_What you will do:_ Repeat, exactly, the run of lines that opens with the line containing "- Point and" and closes with the line containing "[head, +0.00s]", and leave all other lines out.

_Data section:_
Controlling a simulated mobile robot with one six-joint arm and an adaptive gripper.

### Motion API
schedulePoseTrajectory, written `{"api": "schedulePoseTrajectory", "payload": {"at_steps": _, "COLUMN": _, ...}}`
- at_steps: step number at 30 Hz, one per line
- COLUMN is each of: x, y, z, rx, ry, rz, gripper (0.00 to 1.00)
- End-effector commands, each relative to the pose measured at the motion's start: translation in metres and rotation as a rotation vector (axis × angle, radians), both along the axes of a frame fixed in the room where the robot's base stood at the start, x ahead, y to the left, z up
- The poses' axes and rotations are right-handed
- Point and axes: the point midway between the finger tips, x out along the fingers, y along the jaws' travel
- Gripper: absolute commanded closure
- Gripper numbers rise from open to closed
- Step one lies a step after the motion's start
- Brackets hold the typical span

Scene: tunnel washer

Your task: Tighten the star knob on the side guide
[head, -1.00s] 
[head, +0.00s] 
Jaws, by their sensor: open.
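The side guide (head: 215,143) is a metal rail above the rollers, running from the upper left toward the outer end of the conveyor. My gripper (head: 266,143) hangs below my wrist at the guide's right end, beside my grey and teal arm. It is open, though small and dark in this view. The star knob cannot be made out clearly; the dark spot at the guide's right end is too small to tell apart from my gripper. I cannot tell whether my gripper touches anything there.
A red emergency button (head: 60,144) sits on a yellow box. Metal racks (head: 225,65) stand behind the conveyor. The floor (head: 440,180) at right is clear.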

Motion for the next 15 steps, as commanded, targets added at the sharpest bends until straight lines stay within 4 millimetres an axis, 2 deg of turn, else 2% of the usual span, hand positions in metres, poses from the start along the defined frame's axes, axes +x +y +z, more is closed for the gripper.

_Finished exercise:_
- Point and axes: the point midway between the finger tips, x out along the fingers, y along the jaws' travel
- Gripper: absolute commanded closure
- Gripper numbers rise from open to closed
- Step one lies a step after the motion's start
- Brackets hold the typical span

Scene: tunnel washer

Your task: Tighten the star knob on the side guide
[head, -1.00s] 
[head, +0.00s] 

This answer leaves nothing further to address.